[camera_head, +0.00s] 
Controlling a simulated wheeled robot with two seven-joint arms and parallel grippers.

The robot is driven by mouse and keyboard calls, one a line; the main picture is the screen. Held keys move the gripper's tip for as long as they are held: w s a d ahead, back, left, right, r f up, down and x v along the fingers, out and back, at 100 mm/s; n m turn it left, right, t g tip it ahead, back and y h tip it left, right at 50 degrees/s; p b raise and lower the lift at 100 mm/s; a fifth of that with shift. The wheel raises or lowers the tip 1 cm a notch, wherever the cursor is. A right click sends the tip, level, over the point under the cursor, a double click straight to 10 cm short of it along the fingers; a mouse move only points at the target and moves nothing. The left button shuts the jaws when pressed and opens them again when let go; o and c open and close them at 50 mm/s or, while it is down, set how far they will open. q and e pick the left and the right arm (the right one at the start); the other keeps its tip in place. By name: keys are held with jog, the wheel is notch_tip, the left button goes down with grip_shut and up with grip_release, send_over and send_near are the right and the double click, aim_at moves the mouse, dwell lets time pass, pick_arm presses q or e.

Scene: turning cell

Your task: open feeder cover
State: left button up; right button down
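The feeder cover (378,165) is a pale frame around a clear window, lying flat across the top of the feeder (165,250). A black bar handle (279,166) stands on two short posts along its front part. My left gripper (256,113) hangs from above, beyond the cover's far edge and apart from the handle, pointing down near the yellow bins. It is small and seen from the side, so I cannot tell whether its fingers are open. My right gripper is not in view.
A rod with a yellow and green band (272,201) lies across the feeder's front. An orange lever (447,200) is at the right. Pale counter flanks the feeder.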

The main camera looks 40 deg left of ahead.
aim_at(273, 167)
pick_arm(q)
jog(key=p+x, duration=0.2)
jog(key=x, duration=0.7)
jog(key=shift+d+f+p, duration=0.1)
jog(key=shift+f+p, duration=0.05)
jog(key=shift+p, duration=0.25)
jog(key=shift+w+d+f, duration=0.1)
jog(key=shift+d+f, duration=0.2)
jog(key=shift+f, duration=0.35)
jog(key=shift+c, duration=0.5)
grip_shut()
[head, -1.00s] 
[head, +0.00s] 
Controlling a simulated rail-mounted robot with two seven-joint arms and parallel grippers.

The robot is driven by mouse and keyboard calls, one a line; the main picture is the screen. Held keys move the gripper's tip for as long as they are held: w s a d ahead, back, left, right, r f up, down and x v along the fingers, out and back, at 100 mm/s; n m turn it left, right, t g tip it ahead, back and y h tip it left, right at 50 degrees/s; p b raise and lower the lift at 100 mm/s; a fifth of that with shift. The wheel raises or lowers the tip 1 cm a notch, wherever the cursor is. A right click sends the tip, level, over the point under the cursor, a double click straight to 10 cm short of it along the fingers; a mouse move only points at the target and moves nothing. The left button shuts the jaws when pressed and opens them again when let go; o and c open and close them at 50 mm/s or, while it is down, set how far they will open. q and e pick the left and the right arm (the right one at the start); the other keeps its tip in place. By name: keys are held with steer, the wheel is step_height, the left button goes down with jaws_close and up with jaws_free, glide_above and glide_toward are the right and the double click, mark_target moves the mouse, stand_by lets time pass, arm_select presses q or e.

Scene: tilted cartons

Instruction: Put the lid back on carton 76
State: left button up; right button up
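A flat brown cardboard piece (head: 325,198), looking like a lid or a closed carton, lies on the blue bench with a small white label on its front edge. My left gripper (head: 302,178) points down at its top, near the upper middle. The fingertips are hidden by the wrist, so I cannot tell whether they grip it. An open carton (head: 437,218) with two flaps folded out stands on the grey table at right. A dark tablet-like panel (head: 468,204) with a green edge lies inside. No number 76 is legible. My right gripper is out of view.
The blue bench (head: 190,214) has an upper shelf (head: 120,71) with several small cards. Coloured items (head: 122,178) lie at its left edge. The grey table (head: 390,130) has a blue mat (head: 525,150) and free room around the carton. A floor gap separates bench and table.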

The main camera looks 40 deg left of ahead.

——————

* **JOB**
Give again, word for word, every line from the one holding "State: left button up; right button up" to the end of the data.

* **EXPECTED ANSWER**
State: left button up; right button up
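A flat brown cardboard piece (head: 325,198), looking like a lid or a closed carton, lies on the blue bench with a small white label on its front edge. My left gripper (head: 302,178) points down at its top, near the upper middle. The fingertips are hidden by the wrist, so I cannot tell whether they grip it. An open carton (head: 437,218) with two flaps folded out stands on the grey table at right. A dark tablet-like panel (head: 468,204) with a green edge lies inside. No number 76 is legible. My right gripper is out of view.
The blue bench (head: 190,214) has an upper shelf (head: 120,71) with several small cards. Coloured items (head: 122,178) lie at its left edge. The grey table (head: 390,130) has a blue mat (head: 525,150) and free room around the carton. A floor gap separates bench and table.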

The main camera looks 40 deg left of ahead.

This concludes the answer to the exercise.